St. Paul is emphatic: “if the Spirit of him who raised Jesus from the dead dwells in you, he who raised Christ Jesus from the dead will give life to your mortal bodies also through his Spirit which dwells in you” (Roms. 8:11). There is tremendous energy and power here through the love of God present through his Spirit. I just steep myself in the wonder of it all.

In so far as I can habitually do this, I receive genuine help in the tension between a disordered self and God: “for if you live according to the flesh you will die, but if by the Spirit you put to death the deeds of the body you will live” (Roms. 8:13). This will help me cope with the inevitable tension in attempting to find and do God’s will. As Montfort remarked in such a situation – “(God) has his plan in all this and I adore his plan, though I do not understand it” (Letter 15).

CHILD OF GOD

St. Paul sums this up so well in showing that he is describing a wonderful outlook not conducting a theoretical discussion: “for all who are led by the Spirit of God are children of God. For you did not receive a spirit of slavery to fall back into fear (when you were baptized into Christ Jesus), but you have received a spirit of adoption” (Roms. 8:14-15). ‘I never asked to be baptized,’ never came from someone who shared that insight. On the contrary, “when we cry, ‘Abba! Father!’ it is the Spirit himself bearing witness with our spirit that we are children of God, and if children, then heirs, heirs of God and fellow heirs with Christ . . .” (Roms. 8:15-17).

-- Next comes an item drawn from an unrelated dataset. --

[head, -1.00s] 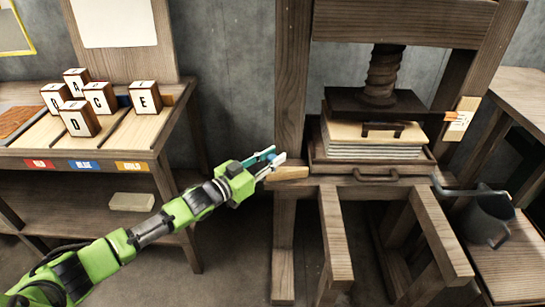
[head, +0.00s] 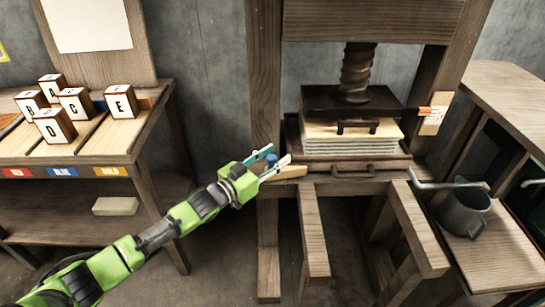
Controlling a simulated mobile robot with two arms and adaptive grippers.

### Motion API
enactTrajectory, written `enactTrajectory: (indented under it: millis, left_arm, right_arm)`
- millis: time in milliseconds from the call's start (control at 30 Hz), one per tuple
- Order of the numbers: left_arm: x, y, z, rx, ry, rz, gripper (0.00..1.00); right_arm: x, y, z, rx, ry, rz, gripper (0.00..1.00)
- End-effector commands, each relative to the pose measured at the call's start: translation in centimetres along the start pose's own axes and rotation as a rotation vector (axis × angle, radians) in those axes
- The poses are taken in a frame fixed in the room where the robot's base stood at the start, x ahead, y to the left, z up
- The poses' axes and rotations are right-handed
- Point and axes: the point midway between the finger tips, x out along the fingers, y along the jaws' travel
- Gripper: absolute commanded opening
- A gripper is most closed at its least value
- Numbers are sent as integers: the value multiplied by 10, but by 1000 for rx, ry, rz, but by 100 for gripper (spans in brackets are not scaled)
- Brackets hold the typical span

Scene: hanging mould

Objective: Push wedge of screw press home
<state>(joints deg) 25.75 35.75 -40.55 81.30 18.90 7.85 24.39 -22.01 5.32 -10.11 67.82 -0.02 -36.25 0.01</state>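The screw press stands right of centre, with a dark wooden screw (head: 357,72), a dark pressing plate (head: 350,101) and a pale stack (head: 345,140) under it. A light wooden wedge (head: 290,172) lies at the press's left post, level with the bed. My left gripper (head: 274,158) is at the wedge's outer side, its two fingers apart. A small blue piece shows between the fingers; I cannot tell what it is. The gripper partly hides the wedge's left end. At the right edge, a pale tip (head: 533,183) may be part of my right gripper, mostly out of frame.
A left bench (head: 80,155) holds several lettered blocks (head: 75,103) above coloured labels. A pale block (head: 115,206) lies on its lower shelf. A grey metal can (head: 466,210) stands on the right-hand bench. Wooden legs (head: 314,235) jut out below the press.

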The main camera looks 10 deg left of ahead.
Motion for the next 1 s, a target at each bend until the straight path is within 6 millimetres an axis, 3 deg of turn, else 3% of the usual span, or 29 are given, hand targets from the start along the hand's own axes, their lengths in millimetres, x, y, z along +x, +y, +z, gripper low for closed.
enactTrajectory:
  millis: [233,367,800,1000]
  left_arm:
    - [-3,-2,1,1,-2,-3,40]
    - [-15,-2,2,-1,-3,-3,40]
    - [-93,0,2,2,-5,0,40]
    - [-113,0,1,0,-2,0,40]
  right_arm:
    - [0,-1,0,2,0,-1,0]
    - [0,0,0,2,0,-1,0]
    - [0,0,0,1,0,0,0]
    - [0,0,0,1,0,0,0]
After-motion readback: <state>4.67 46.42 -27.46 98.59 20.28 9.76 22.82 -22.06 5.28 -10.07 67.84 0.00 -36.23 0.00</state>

Indwelt by God’s Spirit and able to speak with the spontaneity of the child, I am dearer to the Father than I can ever know, as one commentator observed. The future too in Christ is secure. Whatever the future holds it is safe in as much as my risen Lord is there. Death cannot separate us. This is the reverse of the spirit of slavery and fear which is all too often assumed to be part of religious faith.